* _DESCRIPTION OF THE TASK_
Reproduce the lines exactly, beginning with the line that has "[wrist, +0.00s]" and ending with the line that has "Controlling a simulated". Images are left out.
-----
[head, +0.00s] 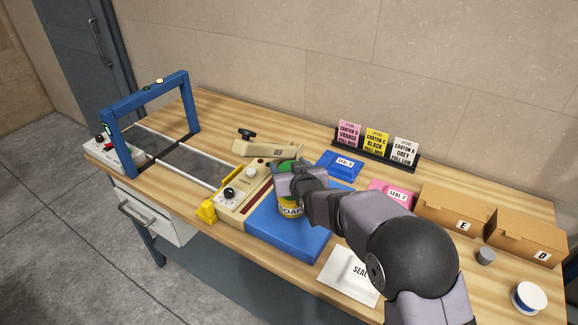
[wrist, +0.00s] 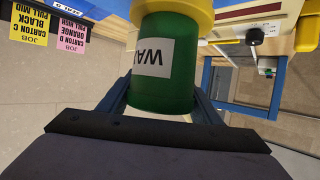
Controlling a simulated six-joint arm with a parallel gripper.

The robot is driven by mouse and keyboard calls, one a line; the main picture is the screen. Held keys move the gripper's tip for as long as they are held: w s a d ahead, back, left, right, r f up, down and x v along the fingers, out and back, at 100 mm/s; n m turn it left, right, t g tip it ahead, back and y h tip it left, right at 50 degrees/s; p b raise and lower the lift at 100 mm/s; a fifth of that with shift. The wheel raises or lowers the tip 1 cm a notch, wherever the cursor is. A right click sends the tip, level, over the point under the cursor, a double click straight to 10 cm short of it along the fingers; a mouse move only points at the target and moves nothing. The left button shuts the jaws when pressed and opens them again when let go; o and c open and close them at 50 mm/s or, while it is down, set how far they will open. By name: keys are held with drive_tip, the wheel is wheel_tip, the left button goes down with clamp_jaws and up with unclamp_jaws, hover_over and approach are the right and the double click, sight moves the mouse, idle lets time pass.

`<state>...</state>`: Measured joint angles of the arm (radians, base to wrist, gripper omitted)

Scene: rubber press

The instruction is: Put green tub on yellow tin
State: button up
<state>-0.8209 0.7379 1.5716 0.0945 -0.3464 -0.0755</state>
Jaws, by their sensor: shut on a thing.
-----
* _EXERCISE SOLUTION_
[wrist, +0.00s] 
Controlling a simulated six-joint arm with a parallel gripper.

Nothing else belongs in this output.